# Start of RECORD EXCERPTS
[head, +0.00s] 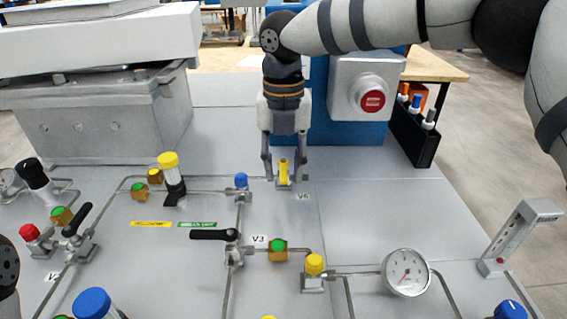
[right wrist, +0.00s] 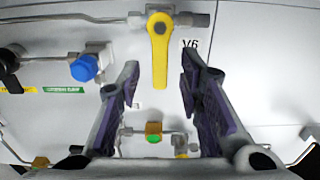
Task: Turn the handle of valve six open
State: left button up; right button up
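Valve six has a yellow lever handle (head: 284,171) on a small metal body, beside a V6 label (head: 304,197). In the right wrist view the handle (right wrist: 159,50) points down the picture, crosswise to its pipe (right wrist: 75,17). My right gripper (head: 284,178) reaches down over the valve with its fingers apart, one on each side of the handle. In the right wrist view the open fingers (right wrist: 160,66) flank the handle's free end, with visible gaps on both sides. My left gripper is not in view.
Left of valve six is a blue knob (head: 241,180); nearer are a black V3 handle (head: 214,234), a green button (head: 278,245) and a gauge (head: 406,272). A red-button box (head: 365,90) stands behind at right. The panel right of the valve is bare.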

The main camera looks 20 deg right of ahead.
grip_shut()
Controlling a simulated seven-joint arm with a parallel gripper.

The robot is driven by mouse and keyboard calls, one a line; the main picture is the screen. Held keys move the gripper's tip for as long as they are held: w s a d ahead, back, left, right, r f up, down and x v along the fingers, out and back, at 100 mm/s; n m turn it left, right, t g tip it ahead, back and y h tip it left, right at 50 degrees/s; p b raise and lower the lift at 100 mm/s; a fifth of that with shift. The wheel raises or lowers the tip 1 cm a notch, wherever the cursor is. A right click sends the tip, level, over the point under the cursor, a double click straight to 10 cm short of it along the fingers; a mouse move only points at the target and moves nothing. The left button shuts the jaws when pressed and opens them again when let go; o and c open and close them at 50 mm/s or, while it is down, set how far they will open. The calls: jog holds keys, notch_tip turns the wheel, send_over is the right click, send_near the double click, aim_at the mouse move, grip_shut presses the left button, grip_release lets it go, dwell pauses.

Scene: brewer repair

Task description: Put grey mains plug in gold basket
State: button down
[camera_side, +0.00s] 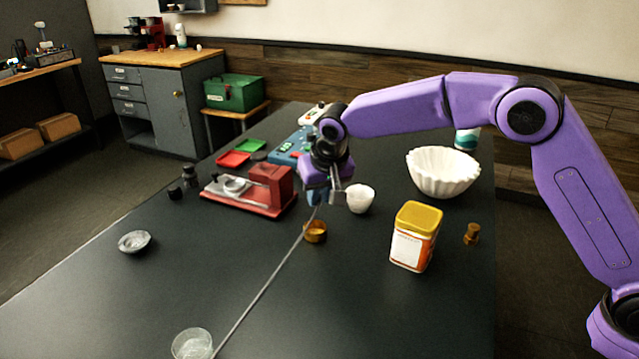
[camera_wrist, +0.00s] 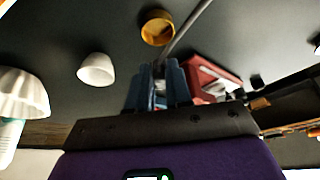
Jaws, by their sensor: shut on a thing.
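The gold basket (camera_side: 315,233) is a small round open cup on the dark table, and it also shows in the wrist view (camera_wrist: 157,28). My gripper (camera_side: 318,203) is above the table near the basket, a little above it in the side view. In the wrist view my gripper's blue fingers (camera_wrist: 160,78) are shut on the grey mains plug (camera_wrist: 160,70), which is mostly hidden between them. Its grey cord (camera_side: 265,287) runs from the fingers down to the lower left. In the wrist view the basket lies beyond the fingertips, with the cord beside it.
A red brewer base (camera_side: 250,194) stands to the left. A white cup (camera_side: 359,198), a gold-lidded tin (camera_side: 415,237) and a fluted white bowl (camera_side: 443,172) stand to the right. A small gold fitting (camera_side: 472,233) and clear dishes (camera_side: 134,241) are farther out. The front middle is mostly clear.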

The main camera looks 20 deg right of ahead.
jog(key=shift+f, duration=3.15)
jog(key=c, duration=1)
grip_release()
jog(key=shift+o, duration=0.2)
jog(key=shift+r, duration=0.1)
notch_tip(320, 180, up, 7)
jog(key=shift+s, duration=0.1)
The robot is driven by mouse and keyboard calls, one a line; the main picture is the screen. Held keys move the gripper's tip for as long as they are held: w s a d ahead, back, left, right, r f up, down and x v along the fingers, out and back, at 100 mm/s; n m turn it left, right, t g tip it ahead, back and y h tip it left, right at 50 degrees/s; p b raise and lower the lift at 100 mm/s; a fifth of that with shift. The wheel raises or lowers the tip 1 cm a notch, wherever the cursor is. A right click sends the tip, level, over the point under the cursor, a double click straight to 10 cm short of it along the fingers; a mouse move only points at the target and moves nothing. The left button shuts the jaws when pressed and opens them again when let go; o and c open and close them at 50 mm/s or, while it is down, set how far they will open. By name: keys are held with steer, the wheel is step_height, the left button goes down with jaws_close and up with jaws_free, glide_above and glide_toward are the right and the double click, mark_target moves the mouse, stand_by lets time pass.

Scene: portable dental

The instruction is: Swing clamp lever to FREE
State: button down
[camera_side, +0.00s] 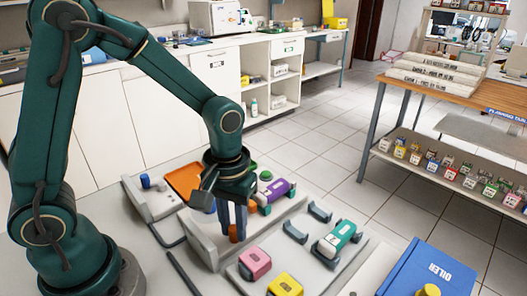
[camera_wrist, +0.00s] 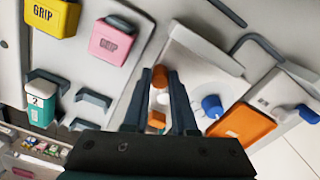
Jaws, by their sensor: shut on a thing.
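My gripper (camera_side: 234,222) points down over the grey fixture in the side view, its two dark fingers around a small orange piece (camera_side: 234,236), apparently the clamp lever's handle. In the wrist view my gripper (camera_wrist: 160,90) has its fingertips close together, with the orange end (camera_wrist: 160,73) between them. A second orange part (camera_wrist: 157,119) and a white round part (camera_wrist: 163,99) show lower between the fingers. The grey fixture (camera_wrist: 197,57) lies beneath. The rest of the lever is hidden by the fingers, and I can read no FREE mark.
A pink block (camera_side: 255,262), a yellow block (camera_side: 286,285) and a teal-white block (camera_side: 337,238) sit on the front tray. A purple block (camera_side: 277,190) stands behind my gripper. An orange tray (camera_side: 184,180) and a blue knob (camera_side: 145,181) are at back left. A blue box (camera_side: 428,270) is at right.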

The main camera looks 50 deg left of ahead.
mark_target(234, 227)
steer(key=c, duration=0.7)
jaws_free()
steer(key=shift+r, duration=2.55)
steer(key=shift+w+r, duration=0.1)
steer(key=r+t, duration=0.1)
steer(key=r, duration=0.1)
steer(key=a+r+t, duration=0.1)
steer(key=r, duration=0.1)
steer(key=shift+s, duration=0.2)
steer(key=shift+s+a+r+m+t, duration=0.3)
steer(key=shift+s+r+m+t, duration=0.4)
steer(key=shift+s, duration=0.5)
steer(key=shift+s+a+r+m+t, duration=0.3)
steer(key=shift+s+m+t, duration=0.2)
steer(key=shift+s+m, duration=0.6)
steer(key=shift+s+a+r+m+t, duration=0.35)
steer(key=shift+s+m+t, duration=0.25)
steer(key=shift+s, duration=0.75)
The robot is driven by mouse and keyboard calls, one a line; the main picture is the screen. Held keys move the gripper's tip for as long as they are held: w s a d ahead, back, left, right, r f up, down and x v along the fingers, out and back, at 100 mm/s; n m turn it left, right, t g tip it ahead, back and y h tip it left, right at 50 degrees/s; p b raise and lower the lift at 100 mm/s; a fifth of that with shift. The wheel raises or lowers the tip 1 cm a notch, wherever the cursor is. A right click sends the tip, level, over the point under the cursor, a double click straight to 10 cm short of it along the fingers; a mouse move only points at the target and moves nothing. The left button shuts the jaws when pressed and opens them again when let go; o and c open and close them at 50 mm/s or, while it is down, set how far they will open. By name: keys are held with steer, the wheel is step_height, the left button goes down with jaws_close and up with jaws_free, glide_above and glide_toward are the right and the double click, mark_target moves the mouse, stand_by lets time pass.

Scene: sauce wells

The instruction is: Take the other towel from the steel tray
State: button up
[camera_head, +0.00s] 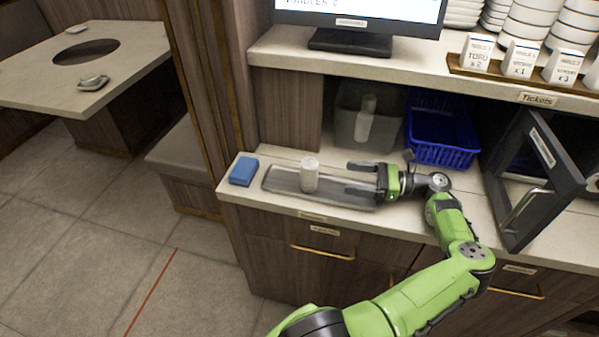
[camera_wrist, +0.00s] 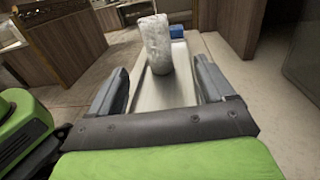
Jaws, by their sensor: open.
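A rolled white towel (camera_head: 309,175) stands upright on the steel tray (camera_head: 345,193), toward the tray's left part. My gripper (camera_head: 352,178) is open and level over the right part of the tray, its fingers pointing left toward the towel. In the wrist view the towel (camera_wrist: 157,44) stands ahead of my gripper (camera_wrist: 160,85), beyond and between the fingertips, not touching them. The bare tray (camera_wrist: 165,90) shows between the fingers. The tray's right end is partly hidden by my gripper.
A blue block (camera_head: 243,171) lies left of the tray, near the counter's left edge. Behind are a grey bin (camera_head: 385,130) holding a pale cylinder and a blue basket (camera_head: 440,135). A dark open door (camera_head: 530,180) stands to the right. A shelf (camera_head: 420,75) overhangs the back.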

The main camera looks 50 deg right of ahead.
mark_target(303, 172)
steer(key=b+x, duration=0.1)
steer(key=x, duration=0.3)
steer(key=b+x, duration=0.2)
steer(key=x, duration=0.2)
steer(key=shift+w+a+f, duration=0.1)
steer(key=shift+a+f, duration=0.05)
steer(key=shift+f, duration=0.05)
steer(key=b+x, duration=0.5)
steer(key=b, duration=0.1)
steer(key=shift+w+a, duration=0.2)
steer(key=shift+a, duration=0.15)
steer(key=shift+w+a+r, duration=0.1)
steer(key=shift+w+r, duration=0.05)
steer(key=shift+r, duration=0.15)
# End of RECORD EXCERPTS
__EXERCISE PROMPT__
Scan the material above. Return every line containing the string "Task".

__WORKED SOLUTION__
Task: Turn the handle of valve six open
Task description: Put grey mains plug in gold basket

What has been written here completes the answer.